Identify every line in the records below that contains the word "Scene", and reproduce each one.
[START]
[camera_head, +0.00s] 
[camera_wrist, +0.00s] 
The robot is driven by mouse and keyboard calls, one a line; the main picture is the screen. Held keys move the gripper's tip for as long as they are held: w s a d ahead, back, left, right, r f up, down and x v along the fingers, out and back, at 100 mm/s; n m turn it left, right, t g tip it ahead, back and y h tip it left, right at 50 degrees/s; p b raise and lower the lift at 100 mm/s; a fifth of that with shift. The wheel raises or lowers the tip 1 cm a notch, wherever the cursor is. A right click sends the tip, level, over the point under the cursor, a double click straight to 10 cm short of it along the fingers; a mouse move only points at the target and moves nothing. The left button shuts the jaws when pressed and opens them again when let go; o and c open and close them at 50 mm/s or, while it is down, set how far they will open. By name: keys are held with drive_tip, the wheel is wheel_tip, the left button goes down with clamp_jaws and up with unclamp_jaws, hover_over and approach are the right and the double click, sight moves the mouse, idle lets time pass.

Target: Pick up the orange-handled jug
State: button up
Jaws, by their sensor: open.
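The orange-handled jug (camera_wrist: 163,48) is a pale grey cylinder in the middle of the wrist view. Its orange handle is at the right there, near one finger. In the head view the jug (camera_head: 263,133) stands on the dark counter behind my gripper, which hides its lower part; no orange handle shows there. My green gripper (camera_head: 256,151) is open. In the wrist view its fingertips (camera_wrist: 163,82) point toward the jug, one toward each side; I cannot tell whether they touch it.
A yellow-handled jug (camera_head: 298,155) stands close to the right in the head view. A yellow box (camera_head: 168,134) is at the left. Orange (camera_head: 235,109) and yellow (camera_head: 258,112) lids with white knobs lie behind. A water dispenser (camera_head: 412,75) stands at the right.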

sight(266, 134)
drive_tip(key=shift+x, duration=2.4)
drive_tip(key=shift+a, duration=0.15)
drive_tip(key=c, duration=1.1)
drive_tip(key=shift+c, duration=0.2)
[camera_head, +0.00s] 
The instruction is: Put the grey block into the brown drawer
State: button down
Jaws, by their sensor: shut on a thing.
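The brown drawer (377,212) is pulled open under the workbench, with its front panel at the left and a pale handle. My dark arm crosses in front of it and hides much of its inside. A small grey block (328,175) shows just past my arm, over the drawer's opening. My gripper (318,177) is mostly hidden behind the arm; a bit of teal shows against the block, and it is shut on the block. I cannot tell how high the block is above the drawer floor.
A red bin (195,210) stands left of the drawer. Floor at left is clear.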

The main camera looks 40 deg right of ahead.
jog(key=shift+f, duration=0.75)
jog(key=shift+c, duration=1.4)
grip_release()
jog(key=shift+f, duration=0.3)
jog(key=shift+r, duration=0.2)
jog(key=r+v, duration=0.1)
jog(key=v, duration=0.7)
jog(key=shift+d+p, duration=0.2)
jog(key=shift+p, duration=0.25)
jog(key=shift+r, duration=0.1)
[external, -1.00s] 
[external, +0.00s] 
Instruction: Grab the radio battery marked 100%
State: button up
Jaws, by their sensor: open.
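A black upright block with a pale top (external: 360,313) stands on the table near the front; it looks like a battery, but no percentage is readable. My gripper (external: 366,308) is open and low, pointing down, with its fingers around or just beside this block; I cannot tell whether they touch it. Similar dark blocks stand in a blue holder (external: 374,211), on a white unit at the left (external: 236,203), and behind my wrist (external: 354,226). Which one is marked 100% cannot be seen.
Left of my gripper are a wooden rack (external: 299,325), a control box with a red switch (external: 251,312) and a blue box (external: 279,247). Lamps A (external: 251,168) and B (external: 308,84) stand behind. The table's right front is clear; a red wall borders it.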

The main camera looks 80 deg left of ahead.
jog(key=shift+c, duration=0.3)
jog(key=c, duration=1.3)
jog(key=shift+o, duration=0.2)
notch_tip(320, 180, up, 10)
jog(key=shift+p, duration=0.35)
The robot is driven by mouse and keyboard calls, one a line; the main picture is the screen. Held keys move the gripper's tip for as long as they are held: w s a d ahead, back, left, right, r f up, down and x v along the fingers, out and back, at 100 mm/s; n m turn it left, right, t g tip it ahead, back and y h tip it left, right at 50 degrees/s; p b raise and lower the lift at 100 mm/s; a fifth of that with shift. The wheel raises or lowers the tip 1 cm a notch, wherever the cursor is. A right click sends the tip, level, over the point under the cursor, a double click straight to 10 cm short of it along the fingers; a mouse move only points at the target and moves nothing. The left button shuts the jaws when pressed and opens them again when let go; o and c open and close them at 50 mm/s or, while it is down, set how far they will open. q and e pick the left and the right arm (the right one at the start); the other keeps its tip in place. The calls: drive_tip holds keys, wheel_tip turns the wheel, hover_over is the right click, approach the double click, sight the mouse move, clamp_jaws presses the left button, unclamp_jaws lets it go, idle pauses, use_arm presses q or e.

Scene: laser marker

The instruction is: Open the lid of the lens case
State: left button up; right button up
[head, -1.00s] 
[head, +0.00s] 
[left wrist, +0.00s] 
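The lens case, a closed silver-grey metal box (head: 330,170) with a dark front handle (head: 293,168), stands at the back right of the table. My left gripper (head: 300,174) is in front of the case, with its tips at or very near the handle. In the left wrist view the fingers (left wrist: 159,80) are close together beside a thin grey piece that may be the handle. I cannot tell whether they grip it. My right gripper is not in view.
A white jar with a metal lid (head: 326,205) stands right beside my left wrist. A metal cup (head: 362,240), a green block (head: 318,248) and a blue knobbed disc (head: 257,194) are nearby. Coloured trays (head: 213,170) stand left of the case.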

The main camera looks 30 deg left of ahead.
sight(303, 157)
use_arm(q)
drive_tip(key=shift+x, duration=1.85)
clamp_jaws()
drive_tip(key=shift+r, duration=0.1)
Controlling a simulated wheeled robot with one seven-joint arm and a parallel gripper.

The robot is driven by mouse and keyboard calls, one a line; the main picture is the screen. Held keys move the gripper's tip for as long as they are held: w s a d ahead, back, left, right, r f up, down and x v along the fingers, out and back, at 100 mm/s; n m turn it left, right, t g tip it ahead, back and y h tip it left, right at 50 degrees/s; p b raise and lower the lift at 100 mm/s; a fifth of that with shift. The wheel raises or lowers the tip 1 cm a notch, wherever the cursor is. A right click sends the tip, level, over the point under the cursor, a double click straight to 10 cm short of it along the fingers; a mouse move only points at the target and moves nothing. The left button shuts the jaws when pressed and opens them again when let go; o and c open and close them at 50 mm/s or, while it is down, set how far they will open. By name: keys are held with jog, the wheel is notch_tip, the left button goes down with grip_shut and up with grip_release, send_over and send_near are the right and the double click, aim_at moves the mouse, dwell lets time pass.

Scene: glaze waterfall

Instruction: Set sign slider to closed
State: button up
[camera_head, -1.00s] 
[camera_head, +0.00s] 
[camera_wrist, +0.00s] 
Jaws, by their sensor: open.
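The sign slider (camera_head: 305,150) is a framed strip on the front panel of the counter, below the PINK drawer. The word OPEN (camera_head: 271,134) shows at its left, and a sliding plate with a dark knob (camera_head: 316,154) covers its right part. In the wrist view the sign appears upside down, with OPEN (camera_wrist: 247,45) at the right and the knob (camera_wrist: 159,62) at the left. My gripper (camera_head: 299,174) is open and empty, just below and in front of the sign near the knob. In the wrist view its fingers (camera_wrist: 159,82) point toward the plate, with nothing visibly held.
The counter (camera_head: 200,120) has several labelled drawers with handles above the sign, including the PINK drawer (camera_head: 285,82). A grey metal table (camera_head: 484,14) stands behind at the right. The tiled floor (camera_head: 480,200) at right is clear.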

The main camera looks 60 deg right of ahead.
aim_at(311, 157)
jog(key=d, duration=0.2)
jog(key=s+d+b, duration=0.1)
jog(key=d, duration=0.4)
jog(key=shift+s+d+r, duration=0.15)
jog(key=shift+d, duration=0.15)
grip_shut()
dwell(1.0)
[END]
# Complete output:
Scene: laser marker
Scene: glaze waterfall

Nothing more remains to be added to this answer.